Namun, Bondan terlanjur bertekad ingin menikmati hidup, terutama setelah semua anaknya menikah dan meninggalkan rumah. "Selama bekerja kantoran dulu, waktu untuk keluarga rasanya kurang. Sekaranglah kesempatannya," jelas kakek enam cucu ini.

Guncangan emosional
Mendengar cerita tentang hidup seorang pensiunan, sepintas memang terasa asyik. Sehari-hari hidup mereka tampak begitu tenang. Cerita-cerita indah selalu bertaburan. Namun, situasi itu ternyata tidak berlaku bagi semua orang. Mereka yang terbiasa aktif, masa pensiun bisa menjadi hal paling menakutkan. Irama kerja, status, bahkan pemasukan yang sebelumnya serba pasti, mendadak berubah. Hidup seolah jadi sesuatu yang berbeda dari sediakala.
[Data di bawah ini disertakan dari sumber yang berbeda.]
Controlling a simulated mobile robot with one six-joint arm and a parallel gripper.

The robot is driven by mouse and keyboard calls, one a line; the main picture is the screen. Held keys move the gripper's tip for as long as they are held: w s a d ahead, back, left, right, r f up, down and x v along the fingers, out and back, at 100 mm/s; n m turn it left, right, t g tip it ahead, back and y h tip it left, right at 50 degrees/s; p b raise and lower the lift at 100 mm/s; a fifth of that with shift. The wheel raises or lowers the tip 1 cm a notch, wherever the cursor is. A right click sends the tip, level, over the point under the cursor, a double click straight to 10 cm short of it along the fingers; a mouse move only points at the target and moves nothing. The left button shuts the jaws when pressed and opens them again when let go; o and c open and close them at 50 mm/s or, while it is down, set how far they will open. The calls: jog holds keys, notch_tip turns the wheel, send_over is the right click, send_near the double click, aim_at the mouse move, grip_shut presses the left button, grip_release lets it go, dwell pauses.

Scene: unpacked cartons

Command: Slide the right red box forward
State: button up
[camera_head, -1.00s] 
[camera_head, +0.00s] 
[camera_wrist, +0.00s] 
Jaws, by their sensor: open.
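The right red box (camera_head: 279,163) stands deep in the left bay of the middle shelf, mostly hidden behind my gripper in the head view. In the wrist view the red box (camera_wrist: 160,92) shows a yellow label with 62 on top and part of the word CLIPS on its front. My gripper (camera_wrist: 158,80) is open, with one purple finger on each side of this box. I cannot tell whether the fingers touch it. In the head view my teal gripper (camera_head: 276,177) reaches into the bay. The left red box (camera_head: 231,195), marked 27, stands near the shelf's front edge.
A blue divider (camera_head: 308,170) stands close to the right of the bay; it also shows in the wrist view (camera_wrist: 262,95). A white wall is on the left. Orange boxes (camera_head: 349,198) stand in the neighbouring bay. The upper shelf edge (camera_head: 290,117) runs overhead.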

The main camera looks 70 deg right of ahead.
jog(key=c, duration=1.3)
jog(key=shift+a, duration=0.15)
Maka, tak terbayangkan jika kata "pensiun" tadi harus dihadapkan kepada pekerja berusia muda dan produktif. Dunia seperti dijungkirbalikkan, berubah 180 derajat!

Meta Trisasanti, konsultan sumber daya manusia dari DBM Indonesia, membenarkan bahwa akan timbul guncangan emosional dari seseorang yang mengalami perubahan dalam hidupnya. Apalagi jika masa pensiun dipercepat dari usia kelaziman di sekitarnya, atau biasa disebut sebagai pensiun dini. "Karena itu mental harus disiapkan," jelas Meta tentang kiat menghadapinya.

Menurut Meta, pensiun dini bisa terjadi karena dua hal, yaitu atas kehendak sendiri atau karena tuntutan keadaan. Seseorang yang mengajukan pensiun secara sukarela tentu secara mental lebih siap, karena tindakan itu merupakan pilihan hidupnya. Namun, bagi mereka yang berhenti bekerja karena terpaksa, akan timbul rasa terkejut, kecewa, atau bahkan marah.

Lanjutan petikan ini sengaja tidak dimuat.